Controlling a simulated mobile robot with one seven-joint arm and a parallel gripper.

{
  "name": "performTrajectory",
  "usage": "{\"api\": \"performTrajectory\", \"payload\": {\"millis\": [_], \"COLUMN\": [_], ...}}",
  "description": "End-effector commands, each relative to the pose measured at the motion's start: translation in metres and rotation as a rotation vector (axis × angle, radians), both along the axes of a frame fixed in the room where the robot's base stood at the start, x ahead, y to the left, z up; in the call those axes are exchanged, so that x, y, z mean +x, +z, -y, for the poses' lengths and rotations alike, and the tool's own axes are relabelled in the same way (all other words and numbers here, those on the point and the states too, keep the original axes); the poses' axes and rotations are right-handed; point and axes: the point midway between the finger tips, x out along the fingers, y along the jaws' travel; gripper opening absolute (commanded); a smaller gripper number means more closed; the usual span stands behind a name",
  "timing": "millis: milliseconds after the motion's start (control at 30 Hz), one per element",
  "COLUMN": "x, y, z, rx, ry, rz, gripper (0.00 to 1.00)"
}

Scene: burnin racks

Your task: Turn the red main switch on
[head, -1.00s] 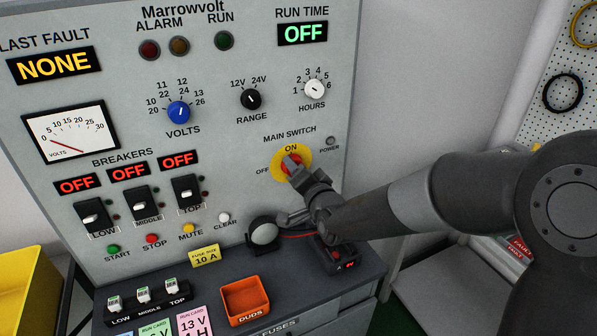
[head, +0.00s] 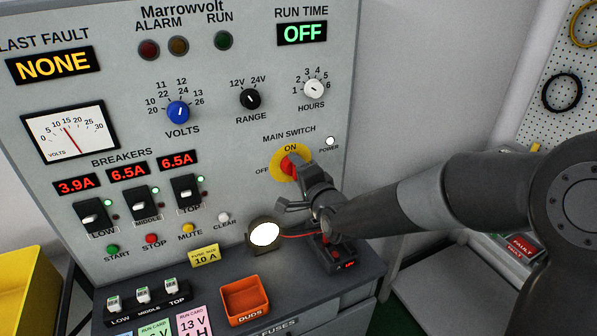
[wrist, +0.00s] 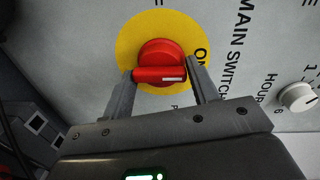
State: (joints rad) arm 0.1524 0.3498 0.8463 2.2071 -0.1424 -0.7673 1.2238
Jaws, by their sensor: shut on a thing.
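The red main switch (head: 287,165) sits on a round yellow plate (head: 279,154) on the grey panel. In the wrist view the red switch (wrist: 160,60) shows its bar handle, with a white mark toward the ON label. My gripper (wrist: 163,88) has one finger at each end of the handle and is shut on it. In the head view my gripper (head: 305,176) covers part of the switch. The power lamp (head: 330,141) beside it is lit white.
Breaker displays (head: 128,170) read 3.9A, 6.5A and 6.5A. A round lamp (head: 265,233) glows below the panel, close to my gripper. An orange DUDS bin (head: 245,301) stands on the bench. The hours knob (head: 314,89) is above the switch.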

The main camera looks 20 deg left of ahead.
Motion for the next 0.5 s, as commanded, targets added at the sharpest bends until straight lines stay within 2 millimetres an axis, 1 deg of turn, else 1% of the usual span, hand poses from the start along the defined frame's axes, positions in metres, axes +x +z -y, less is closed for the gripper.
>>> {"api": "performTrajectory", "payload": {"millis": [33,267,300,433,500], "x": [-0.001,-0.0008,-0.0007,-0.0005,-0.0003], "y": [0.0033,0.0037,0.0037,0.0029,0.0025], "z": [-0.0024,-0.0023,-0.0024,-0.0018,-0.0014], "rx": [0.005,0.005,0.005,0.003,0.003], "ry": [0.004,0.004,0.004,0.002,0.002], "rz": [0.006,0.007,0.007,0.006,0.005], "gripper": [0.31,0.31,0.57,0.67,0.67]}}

----

=== Aim of the task ===
Scan the material above. Extract every line in which the word "ahead" occurs.

=== Result of this task ===
  "description": "End-effector commands, each relative to the pose measured at the motion's start: translation in metres and rotation as a rotation vector (axis × angle, radians), both along the axes of a frame fixed in the room where the robot's base stood at the start, x ahead, y to the left, z up; in the call those axes are exchanged, so that x, y, z mean +x, +z, -y, for the poses' lengths and rotations alike, and the tool's own axes are relabelled in the same way (all other words and numbers here, those on the point and the states too, keep the original axes); the poses' axes and rotations are right-handed; point and axes: the point midway between the finger tips, x out along the fingers, y along the jaws' travel; gripper opening absolute (commanded); a smaller gripper number means more closed; the usual span stands behind a name",
The main camera looks 20 deg left of ahead.

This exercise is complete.